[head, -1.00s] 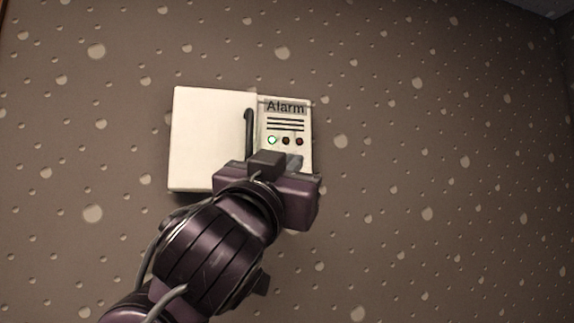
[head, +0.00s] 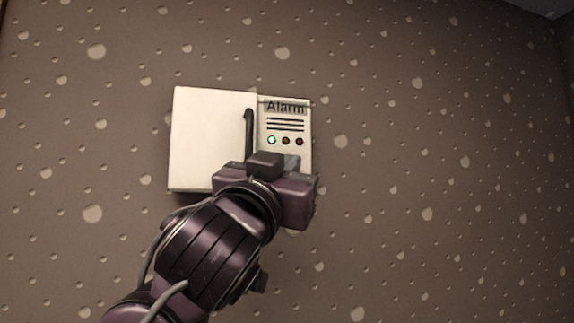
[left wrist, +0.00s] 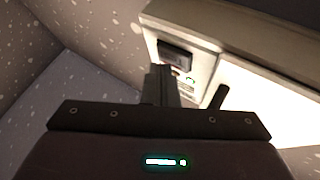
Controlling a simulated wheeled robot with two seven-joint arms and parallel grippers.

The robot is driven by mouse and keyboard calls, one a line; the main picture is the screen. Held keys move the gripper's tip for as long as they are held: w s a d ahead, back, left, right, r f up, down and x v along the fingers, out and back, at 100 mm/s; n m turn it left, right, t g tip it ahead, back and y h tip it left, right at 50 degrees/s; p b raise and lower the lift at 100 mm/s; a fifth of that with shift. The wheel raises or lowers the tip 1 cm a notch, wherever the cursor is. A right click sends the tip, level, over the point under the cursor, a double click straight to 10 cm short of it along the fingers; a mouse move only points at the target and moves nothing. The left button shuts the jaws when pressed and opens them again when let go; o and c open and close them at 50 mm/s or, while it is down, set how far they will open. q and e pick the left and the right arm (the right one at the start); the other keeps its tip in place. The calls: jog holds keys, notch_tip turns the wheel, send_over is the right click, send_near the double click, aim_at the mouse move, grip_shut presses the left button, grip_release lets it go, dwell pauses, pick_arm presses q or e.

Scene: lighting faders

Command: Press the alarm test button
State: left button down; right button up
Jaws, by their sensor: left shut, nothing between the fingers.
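The alarm box (head: 205,135) is a cream panel on the wall, with a label reading "Alarm", dark lines and a row of small lights on its right part. My right gripper is not in view.
A dark upright handle (head: 249,130) stands out from the box beside the label panel; it also shows in the left wrist view (left wrist: 217,97). The speckled wall (head: 420,180) around the box is clear.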

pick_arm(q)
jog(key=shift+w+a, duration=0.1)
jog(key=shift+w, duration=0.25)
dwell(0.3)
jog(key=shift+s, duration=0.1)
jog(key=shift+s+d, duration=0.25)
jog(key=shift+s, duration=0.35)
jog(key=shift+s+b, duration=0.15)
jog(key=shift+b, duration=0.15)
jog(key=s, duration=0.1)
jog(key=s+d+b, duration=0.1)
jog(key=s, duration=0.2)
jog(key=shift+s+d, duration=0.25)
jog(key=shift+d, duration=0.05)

→ THE REQUEST
Quote everything in the listing above exactly; pictures are the only thing to omit.

→ THE RESPONSE
[head, -1.00s] 
[head, +0.00s] 
[left wrist, +0.00s] 
Controlling a simulated wheeled robot with two seven-joint arms and parallel grippers.

The robot is driven by mouse and keyboard calls, one a line; the main picture is the screen. Held keys move the gripper's tip for as long as they are held: w s a d ahead, back, left, right, r f up, down and x v along the fingers, out and back, at 100 mm/s; n m turn it left, right, t g tip it ahead, back and y h tip it left, right at 50 degrees/s; p b raise and lower the lift at 100 mm/s; a fifth of that with shift. The wheel raises or lowers the tip 1 cm a notch, wherever the cursor is. A right click sends the tip, level, over the point under the cursor, a double click straight to 10 cm short of it along the fingers; a mouse move only points at the target and moves nothing. The left button shuts the jaws when pressed and opens them again when let go; o and c open and close them at 50 mm/s or, while it is down, set how far they will open. q and e pick the left and the right arm (the right one at the start); the other keeps its tip in place. The calls: jog holds keys, notch_tip turns the wheel, send_over is the right click, send_near the double click, aim_at the mouse move, grip_shut presses the left button, grip_release lets it go, dwell pauses, pick_arm presses q or e.

Scene: lighting faders

Command: Press the alarm test button
State: left button down; right button up
Jaws, by their sensor: left shut, nothing between the fingers.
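The alarm box (head: 205,135) is a cream panel on the wall, with a label reading "Alarm", dark lines and a row of small lights on its right part. My right gripper is not in view.
A dark upright handle (head: 249,130) stands out from the box beside the label panel; it also shows in the left wrist view (left wrist: 217,97). The speckled wall (head: 420,180) around the box is clear.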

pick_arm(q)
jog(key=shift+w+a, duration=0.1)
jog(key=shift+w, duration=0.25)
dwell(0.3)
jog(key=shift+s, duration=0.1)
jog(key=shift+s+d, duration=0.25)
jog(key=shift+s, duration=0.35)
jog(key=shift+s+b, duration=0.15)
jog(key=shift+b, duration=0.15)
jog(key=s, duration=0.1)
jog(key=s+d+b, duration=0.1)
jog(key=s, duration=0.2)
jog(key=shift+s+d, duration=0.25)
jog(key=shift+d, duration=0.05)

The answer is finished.